Veeraraju_Mareddi wrote:
> I have a large data file which has ; as delimiter and i want
> this to be replaced newline character ,but unfortunately my
> script is not working
>
> my code is given below
> ####################################################
> open(NOTE ,">>c:\\data.txt"); #data file
Here you open the filehandle NOTE to append to a file.
> while (<NOTE>)
And here you try to read from the filehandle, even though it was opened only
for appending. That doesn't make sense.
> {
> s/;/"\n"/;
> }
And here you replace semicolons with quote-newline-quote. The replacement
part of an s/// expression interpolates like a double-quoted string, so \n
alone is sufficient.
However, after changing the string, you do not write it to a file.
> close(NOTE);
> #######################################################
>
> It doesn't report any error task is not being performed
>
> Please help me.
Does your file have newlines already? Otherwise, <FILE> will read in the
whole file in one chunk, which may not be what you want.

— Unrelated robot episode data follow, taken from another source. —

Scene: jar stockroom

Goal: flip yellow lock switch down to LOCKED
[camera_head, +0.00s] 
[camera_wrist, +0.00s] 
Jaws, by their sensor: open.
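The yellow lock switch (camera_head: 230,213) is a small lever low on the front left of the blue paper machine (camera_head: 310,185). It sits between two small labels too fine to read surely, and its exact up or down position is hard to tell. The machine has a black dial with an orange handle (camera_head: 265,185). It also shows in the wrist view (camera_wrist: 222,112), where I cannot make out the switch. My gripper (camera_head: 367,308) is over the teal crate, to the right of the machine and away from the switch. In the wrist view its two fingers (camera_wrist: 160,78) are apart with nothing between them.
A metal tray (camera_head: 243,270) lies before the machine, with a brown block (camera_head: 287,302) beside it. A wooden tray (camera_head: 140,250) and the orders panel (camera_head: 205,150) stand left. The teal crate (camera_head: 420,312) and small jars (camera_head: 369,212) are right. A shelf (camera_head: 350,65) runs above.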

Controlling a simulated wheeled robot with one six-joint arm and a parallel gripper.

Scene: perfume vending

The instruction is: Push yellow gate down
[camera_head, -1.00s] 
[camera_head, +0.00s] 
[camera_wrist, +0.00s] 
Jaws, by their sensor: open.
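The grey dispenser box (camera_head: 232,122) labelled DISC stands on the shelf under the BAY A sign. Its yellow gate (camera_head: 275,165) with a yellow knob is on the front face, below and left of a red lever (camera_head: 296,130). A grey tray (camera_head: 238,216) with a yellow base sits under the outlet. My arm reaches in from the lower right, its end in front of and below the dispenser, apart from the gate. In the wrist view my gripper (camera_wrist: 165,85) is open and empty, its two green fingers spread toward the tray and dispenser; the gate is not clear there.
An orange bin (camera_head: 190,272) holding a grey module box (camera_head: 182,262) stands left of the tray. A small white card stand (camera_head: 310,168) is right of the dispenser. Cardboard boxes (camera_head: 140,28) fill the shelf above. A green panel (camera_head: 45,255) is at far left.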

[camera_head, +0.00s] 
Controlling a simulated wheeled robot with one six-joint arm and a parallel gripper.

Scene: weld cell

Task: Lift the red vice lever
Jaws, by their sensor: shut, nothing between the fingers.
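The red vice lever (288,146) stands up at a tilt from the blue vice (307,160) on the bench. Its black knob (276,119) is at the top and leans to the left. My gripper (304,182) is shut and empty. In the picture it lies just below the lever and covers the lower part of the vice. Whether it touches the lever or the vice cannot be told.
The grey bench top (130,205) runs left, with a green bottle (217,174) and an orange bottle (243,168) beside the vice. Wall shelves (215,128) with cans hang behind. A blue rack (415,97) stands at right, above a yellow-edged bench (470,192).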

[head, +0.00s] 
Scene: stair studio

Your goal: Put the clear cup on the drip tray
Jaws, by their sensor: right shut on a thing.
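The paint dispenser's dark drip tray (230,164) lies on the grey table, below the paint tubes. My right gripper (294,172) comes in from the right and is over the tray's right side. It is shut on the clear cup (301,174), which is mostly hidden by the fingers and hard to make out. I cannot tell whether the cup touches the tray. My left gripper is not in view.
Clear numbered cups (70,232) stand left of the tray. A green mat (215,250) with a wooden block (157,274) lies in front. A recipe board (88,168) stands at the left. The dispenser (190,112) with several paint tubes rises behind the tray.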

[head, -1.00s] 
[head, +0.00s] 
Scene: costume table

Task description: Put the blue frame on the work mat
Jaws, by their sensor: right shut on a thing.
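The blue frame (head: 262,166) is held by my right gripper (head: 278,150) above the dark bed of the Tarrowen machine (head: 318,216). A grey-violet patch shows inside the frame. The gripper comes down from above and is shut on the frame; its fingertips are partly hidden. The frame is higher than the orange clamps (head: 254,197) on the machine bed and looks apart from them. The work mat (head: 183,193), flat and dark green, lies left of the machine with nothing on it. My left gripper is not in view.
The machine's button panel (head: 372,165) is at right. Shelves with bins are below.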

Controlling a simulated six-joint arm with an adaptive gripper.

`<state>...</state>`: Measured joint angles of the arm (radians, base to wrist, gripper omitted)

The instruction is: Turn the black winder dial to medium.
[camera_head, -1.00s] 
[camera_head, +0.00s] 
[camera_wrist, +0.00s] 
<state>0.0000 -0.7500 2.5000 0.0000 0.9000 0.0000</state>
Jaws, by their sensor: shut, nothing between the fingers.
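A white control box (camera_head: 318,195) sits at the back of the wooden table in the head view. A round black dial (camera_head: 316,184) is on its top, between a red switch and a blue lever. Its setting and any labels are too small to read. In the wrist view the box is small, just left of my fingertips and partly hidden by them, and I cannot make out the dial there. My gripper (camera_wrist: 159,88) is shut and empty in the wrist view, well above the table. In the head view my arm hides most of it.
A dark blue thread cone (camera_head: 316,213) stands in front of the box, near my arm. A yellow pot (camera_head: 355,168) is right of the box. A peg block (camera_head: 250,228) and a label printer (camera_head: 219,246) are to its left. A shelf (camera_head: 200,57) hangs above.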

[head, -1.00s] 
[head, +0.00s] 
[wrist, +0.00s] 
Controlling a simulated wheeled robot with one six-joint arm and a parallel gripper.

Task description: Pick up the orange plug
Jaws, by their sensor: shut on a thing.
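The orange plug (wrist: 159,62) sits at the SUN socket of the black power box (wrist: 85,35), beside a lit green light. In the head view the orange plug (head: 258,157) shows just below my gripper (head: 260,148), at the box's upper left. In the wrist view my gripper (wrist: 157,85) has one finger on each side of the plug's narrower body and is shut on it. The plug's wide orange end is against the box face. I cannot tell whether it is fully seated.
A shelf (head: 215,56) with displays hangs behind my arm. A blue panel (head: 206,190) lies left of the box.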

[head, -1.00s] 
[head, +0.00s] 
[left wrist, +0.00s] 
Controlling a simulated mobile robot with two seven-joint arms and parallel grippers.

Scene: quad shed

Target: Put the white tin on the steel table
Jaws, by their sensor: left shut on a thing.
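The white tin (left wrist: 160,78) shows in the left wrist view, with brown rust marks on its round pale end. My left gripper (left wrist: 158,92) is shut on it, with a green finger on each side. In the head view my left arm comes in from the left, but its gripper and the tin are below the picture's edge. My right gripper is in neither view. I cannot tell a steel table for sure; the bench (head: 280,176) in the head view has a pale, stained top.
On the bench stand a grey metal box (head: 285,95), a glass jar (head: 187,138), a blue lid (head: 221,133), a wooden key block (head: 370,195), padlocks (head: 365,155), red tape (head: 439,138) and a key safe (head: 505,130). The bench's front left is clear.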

* If your file contains semicolons and newlines and you want to change the
semicolons to also be newlines, I suggest
perl -i.bak -wpe "tr/;/\n/" filename.txt
Read up `perldoc perlrun` for information on the -i flag (in-place editing)
and the -p flag.
* If your file contains data separated by semicolons but no newlines, I
suggest splitting on semicolons:
perl -i.bak -l -073 -wpe1 filename.txt
This sets $\, the output record separator, to "\n", and $/, the input record
separator, to "\073", which is the semicolon, and ensure that each record
gets chomped. That means that each record read will end with a semicolon,
which gets chomped on reading, and gets a newline added on printing (which
is done automatically as a result of the -p switch). The -e1 is a dummy
script which is equivalent to a program of
1;
and does nothing (besides processing each line due to the -p -l -0 -i
switches).
Note also that in any case, the newlines will actually be \x0d\x0a on the
disk due to Win32 text mode IO processing.
Hope this helps.
Cheers,
Philip
--
Philip Newton <[EMAIL PROTECTED]>
All opinions are my own, not my employer's.
If you're not part of the solution, you're part of the precipitate.